This post comes from Faith Beauchemin, CU Class of 2011:
“In our complex world today, the ability to communicate well with people is essential. No one can expect to be an effective leader without some type of communication skills. But real communication skill is not the same thing as being good at public relations. And when the two are confused, what results is extremely poor leadership.
PR and brand-building is a recent development of a capitalist society, in which everyone is trying to sell something. I suppose there’s a time and place for that. But when important and troubling events are going on in a community, it’s no time for PR. It’s no time to pull out well-worn marketing phrases. And if your “brand” is built around integrity, honesty, and truth-seeking, that brand will only be destroyed by over-use of PR.
Leaders are not in their positions just to serve people platitudes and clichés.
Leaders are honest. Leaders take responsibility for the decisions they’ve made, and are not afraid to defend those decisions. Leaders don’t hide behind canned statements written for them by their marketing departments. Real leaders don’t do things they’re ashamed of, or if they do, they freely confess their mistake and ask for forgiveness. Leaders of integrity will communicate openly, honestly, and respectfully with those they’re supposed to be leading.
PR is about presenting an image. PR is about spinning events to make yourself and your organization look good, sometimes claiming credit for initiatives that you weren’t even a part of. PR is entirely about perception. PR is not about what is true, it’s about manipulating what others think.
A real leader understands that it’s better to embrace the consequences of an unpopular decision than to lie & evade those consequences. A real leader understands that those he or she is leading are adults who deserve to know what’s going on the organization they’ve dedicated so much time, effort, and money to. A real leader will speak his or her own words, looking those they’re leading square in the eye, and will answer a direct, honest question directly and honestly.

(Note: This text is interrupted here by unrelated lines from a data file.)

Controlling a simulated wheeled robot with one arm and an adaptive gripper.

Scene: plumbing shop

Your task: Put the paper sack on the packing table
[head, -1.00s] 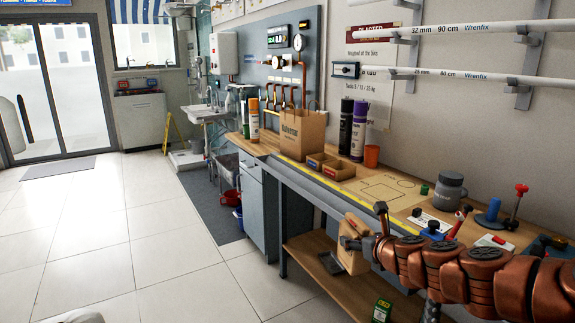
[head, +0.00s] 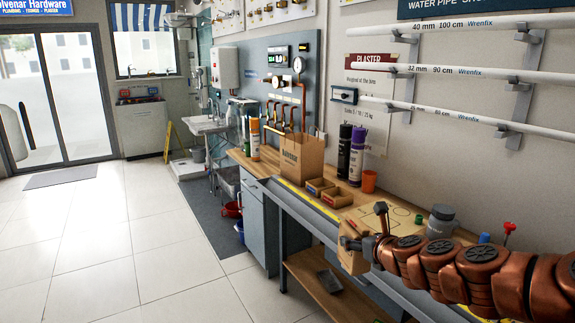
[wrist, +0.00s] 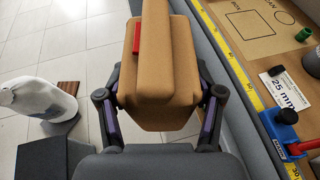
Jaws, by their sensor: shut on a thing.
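The paper sack (head: 353,252) is tan, with a folded ridge on top. It hangs in front of the workbench's near edge, in the lower middle of the head view. My gripper (wrist: 158,100) is shut on it, one finger on each side. In the wrist view the sack (wrist: 152,88) fills the middle, with a small red patch on its left side. The wooden workbench (head: 268,168) runs along the right wall and has outlines drawn on its top. The frames do not show for sure whether this is the packing table.
A brown carrier bag (head: 302,157) stands on the bench beside small brown boxes (head: 336,197), spray cans (head: 356,157) and an orange cup (head: 369,181). A grey jar (head: 441,221) stands farther right. A blue clamp (wrist: 287,118) is at the bench edge.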

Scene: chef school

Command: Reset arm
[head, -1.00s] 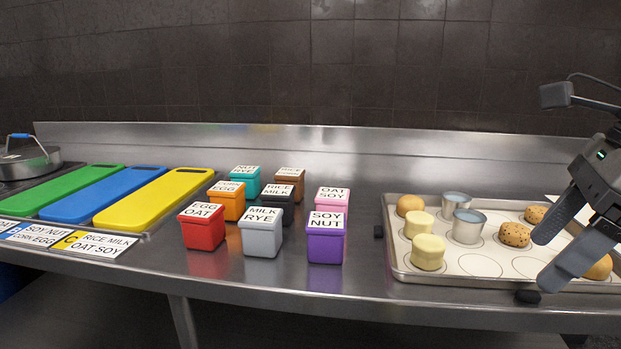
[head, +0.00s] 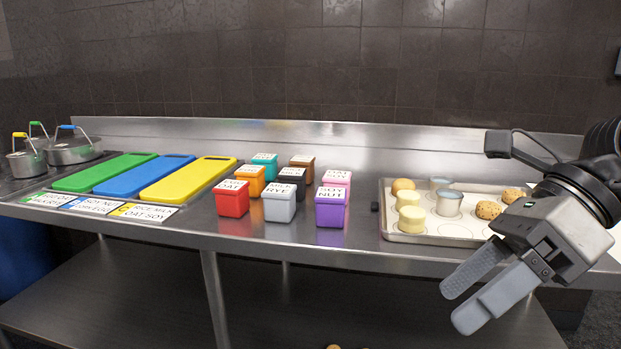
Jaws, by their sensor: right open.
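My right gripper (head: 462,304) is at the right, in front of the steel counter's (head: 300,240) front edge. Its two grey fingers point down and to the left, with nothing seen between them. It is open and empty. The gripper body and arm hide the right part of the baking tray (head: 405,238). My left gripper is not in view.
The tray holds yellow cylinders (head: 411,219), metal cups (head: 449,203) and cookies (head: 488,210). Several labelled boxes, including a red one (head: 231,203) and a purple one (head: 330,214), stand mid-counter. Green, blue and yellow boards (head: 188,180) and pots (head: 72,150) are at the left.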

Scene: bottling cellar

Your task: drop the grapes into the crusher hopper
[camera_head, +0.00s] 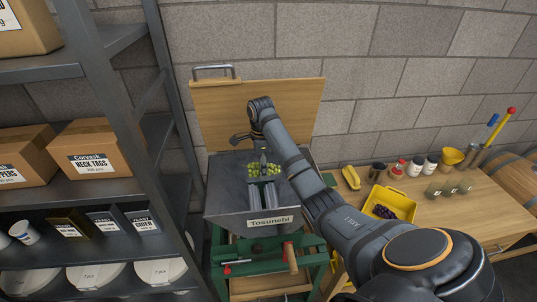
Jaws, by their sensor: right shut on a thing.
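The crusher hopper (231,205) is a dark grey open box with a "Tosunebi" label on its front, standing on a green frame. Its wooden lid (222,104) is raised behind it. A bunch of green grapes (254,173) is over the middle of the hopper, just behind two grey rollers. My right gripper (263,166) is shut on the grapes, pointing down from above. My wrist and forearm cover part of the lid and the hopper's right side. I cannot tell whether the grapes touch anything in the hopper. My left gripper is out of view.
A shelf rack (110,100) with cardboard boxes stands close on the left. On the right, a wooden table (490,215) holds a yellow crate (369,203) with dark purple grapes, a yellow banana-shaped thing (351,178), jars and a yellow funnel (453,157). A crank handle (290,257) projects at the front.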

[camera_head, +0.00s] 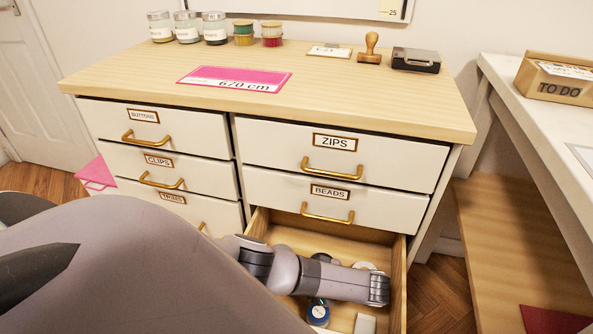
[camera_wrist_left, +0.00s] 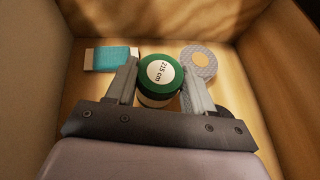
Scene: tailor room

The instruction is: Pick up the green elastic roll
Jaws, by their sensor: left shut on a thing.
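The green elastic roll (camera_wrist_left: 165,69) shows in the left wrist view, with a white top label reading 215 cm and a pale lower side. It sits between the two fingers of my left gripper (camera_wrist_left: 160,82), which is shut on it inside the open drawer (camera_head: 398,285). I cannot tell whether the roll is lifted off the drawer floor. My right gripper is in neither view.
A blue and white block (camera_wrist_left: 112,58) and a grey roll with a tan centre (camera_wrist_left: 199,61) lie beside the green roll. Drawer walls surround the gripper closely. Jars (camera_head: 187,27) and a stamp (camera_head: 370,47) stand on the cabinet.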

And that’s why a real leader should at times be a nightmare for his or her PR department. Instead of just sounding like another person selling a product, a leader actually performs important actions, with vision and integrity, and knows how to communicate effectively and truthfully about those actions.
With all of this in mind, think about the leaders of your organization. Are they just PR people calling themselves leaders, or do they actually have what it takes?”